> _What is needed_
Scan the data for "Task" and copy the lines it appears in.

(Records from a data collection)
━━━━━━━━

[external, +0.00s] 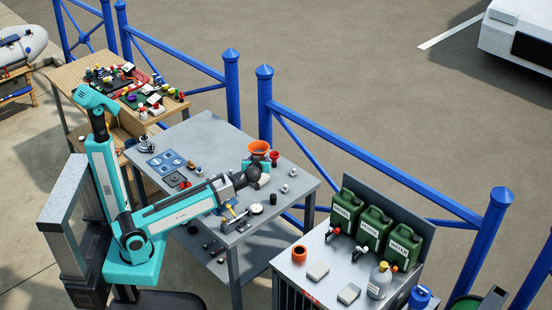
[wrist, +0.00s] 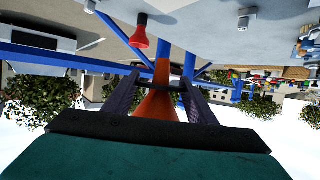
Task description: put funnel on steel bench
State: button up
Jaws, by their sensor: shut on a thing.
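The orange funnel (external: 259,147) is upright, wide mouth up, at the far right part of the grey metal bench (external: 215,135). In the wrist view, which looks upside down, the funnel (wrist: 157,105) stands between the two dark fingers. My gripper (external: 258,160) is shut on the funnel; it also shows in the wrist view (wrist: 156,92). The arm reaches across the bench from the left. The gripper partly hides the funnel's lower part, so I cannot tell whether it touches the bench.
A small red item (external: 275,157) stands close right of the funnel; it also shows in the wrist view (wrist: 139,32). A black cup (external: 273,199) and a round dial (external: 256,209) are nearer. Green jerrycans (external: 374,228) stand on another grey top at right. A blue railing (external: 265,100) runs behind.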

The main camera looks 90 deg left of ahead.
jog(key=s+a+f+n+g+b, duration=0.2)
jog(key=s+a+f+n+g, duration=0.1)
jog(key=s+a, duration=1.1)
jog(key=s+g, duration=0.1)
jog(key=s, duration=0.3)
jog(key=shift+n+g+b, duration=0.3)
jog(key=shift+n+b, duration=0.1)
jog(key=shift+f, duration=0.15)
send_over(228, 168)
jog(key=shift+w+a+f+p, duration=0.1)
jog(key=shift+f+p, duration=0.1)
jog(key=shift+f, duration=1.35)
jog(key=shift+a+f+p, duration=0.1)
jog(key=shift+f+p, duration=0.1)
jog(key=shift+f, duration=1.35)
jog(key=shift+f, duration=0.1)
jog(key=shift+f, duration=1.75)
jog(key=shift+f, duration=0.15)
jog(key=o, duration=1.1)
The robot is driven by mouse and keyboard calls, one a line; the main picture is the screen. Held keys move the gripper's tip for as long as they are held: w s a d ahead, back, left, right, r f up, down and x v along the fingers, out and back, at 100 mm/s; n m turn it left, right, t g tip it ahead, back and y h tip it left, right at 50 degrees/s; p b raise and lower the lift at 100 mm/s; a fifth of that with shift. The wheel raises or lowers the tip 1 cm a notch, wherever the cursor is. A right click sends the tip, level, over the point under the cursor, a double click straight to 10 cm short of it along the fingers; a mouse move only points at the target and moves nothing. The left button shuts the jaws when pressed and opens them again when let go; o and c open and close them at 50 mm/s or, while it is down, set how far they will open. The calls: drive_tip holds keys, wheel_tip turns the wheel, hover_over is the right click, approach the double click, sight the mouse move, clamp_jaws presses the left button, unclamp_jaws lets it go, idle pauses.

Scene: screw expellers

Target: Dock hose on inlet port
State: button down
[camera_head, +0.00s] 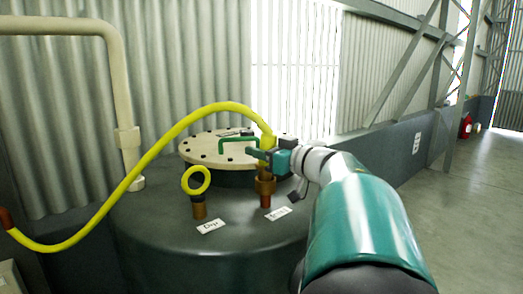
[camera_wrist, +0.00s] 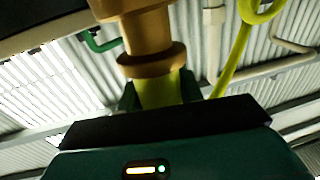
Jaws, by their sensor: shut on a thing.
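The yellow hose (camera_head: 150,155) rises from the far left and arches over to my gripper (camera_head: 266,155). My gripper is shut on the hose's end, just above its brass coupling (camera_head: 265,185). In the wrist view my gripper (camera_wrist: 160,92) holds the yellow hose end (camera_wrist: 158,90), and the brass coupling (camera_wrist: 148,40) stands out beyond the fingers. The coupling is upright over a short reddish port (camera_head: 265,201) on the tank top. They look in line and touching, but I cannot tell whether the coupling is fully seated.
The dark green tank (camera_head: 205,255) has a pale bolted lid (camera_head: 205,146) with a green handle (camera_head: 236,140) close behind my gripper. A brass fitting with a yellow ring (camera_head: 196,182) stands to the left. White labels (camera_head: 211,227) lie by both ports. Open floor (camera_head: 460,190) is at right.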

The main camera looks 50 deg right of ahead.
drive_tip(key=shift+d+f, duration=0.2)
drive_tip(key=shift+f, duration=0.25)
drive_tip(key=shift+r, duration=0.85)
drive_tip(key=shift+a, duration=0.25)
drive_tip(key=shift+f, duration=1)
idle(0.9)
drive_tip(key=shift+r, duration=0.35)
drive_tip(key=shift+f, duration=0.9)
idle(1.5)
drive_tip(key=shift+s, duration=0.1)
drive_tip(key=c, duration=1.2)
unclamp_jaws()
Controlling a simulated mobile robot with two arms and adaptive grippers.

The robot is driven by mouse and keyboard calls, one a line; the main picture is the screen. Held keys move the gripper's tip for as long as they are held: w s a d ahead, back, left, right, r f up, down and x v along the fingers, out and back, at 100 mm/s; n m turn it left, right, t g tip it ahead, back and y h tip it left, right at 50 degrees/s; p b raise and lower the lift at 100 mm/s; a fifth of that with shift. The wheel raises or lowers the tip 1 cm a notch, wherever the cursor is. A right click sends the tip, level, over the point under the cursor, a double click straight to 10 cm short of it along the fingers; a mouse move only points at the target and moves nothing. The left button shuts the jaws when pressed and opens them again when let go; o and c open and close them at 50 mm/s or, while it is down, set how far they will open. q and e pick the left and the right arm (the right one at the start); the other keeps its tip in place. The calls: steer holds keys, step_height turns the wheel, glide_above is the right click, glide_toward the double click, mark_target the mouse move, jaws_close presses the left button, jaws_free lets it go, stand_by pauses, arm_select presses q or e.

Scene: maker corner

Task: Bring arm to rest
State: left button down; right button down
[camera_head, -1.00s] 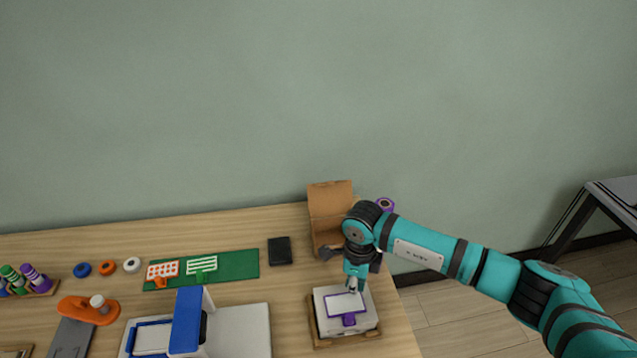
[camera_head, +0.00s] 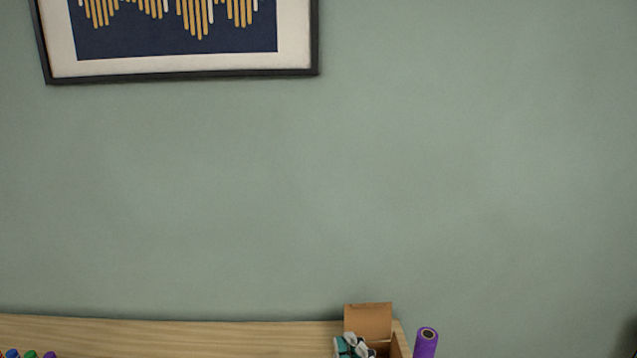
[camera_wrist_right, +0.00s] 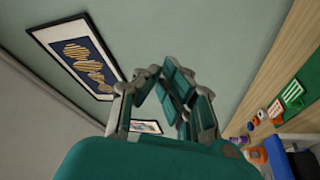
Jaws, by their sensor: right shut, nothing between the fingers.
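My right gripper (camera_head: 354,345) shows at the bottom edge of the head view, in front of the open cardboard box (camera_head: 368,320). Only its grey and teal finger parts are in the picture; the rest of the arm is below the frame. In the right wrist view my right gripper (camera_wrist_right: 163,78) is shut and empty, with wall behind its fingers. My left gripper is in neither view.
The wooden table (camera_head: 180,334) runs along the bottom of the head view, with a purple roll (camera_head: 426,342) at right. A framed picture (camera_head: 180,72) hangs on the wall. The wrist view shows the green mat (camera_wrist_right: 299,88) at right.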

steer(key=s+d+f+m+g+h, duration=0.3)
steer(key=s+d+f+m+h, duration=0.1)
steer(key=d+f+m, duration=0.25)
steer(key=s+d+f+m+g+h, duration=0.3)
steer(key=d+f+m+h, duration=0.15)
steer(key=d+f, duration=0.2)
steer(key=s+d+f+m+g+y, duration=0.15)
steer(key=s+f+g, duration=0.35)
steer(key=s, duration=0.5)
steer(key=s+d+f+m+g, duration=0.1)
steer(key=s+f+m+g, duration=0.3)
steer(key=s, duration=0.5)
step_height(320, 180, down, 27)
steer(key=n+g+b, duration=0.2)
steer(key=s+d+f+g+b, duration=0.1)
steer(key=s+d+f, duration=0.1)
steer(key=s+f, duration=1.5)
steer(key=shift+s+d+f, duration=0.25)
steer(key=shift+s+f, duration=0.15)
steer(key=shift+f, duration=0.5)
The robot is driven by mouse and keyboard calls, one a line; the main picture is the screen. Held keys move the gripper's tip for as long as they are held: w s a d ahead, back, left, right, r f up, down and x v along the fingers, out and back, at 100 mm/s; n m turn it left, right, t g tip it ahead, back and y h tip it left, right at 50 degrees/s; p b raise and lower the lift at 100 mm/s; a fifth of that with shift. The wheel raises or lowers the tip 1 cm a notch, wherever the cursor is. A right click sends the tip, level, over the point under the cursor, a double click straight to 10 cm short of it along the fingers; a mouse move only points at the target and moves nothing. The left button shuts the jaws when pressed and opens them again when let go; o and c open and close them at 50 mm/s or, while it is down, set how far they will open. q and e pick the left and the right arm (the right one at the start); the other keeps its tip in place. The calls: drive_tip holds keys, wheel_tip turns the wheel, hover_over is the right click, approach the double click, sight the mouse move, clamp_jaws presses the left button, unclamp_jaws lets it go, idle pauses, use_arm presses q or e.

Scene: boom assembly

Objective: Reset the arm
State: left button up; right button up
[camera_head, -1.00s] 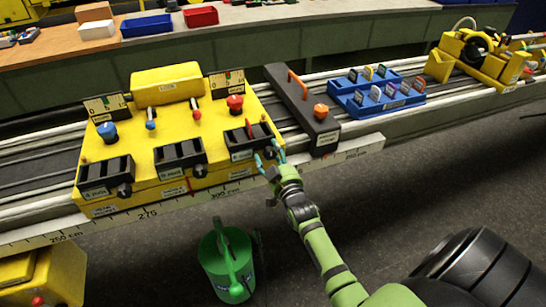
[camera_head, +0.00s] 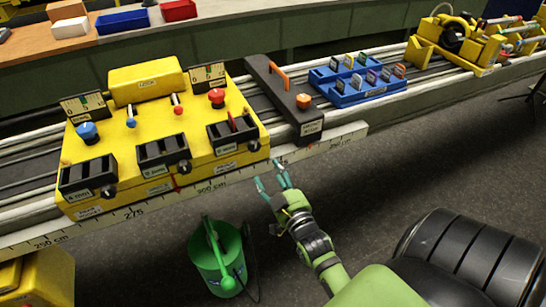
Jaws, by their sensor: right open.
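My right gripper (camera_head: 272,182) is open and empty, with its teal fingertips apart. It hangs in front of the bench rail, just below and right of the yellow control box's near right corner, apart from the box. My green right arm (camera_head: 325,262) comes in from the bottom right. The yellow control box (camera_head: 150,125) sits on the rails and bears a blue knob (camera_head: 88,133), a red knob (camera_head: 217,96), small levers, two gauges and black slotted modules along its front. My left gripper does not show.
A dark block (camera_head: 285,98) with an orange handle stands right of the box. Beyond it are a blue rack (camera_head: 360,80) of tags and a yellow machine (camera_head: 465,45). A green watering can (camera_head: 218,262) stands on the floor below. The ruler edge (camera_head: 210,185) runs along the bench.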

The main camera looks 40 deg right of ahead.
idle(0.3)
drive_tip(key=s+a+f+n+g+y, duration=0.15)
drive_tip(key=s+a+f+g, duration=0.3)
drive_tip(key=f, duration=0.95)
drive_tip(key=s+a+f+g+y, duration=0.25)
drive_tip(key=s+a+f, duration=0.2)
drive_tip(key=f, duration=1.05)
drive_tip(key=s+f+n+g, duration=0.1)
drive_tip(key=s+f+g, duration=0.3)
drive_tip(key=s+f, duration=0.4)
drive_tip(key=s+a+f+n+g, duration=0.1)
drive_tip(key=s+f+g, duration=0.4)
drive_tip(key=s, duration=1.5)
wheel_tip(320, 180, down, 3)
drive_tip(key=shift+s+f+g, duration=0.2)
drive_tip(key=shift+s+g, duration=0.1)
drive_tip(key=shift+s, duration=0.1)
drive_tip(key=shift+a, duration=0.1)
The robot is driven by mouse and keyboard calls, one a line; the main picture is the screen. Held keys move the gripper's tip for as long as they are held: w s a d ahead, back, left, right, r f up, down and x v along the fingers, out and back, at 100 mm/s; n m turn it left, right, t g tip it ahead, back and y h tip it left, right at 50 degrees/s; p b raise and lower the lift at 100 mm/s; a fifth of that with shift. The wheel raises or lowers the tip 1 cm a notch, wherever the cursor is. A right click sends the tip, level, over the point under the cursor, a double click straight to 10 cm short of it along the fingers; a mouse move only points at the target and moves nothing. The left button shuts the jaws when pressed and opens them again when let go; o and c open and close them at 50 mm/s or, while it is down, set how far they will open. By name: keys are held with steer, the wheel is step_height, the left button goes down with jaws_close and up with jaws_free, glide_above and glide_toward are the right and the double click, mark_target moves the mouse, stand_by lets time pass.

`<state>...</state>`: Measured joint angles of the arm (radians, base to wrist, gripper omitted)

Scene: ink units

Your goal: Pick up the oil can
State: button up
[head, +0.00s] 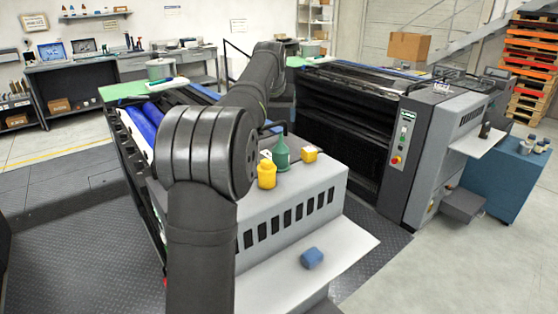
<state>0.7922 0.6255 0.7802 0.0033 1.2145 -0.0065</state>
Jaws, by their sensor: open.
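A green can with a tapering neck (281,155), which looks like the oil can, stands upright on the grey top of the near printing unit (300,190). A thin dark curved line shows by its top. A yellow container with a narrower top (267,175) stands just in front of it, to the left. My arm rises in the foreground and reaches away over the machine, left of and beyond the green can.
A second printing unit (350,115) stands behind. A blue cabinet (495,180) with small containers is at right.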

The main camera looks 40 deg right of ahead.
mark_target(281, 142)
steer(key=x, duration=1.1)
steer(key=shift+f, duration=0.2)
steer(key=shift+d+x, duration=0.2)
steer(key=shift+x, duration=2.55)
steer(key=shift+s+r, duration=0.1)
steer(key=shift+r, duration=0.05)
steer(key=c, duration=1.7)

━━━━━━━━

> _Written solution_
Task description: put funnel on steel bench
Task: Bring arm to rest

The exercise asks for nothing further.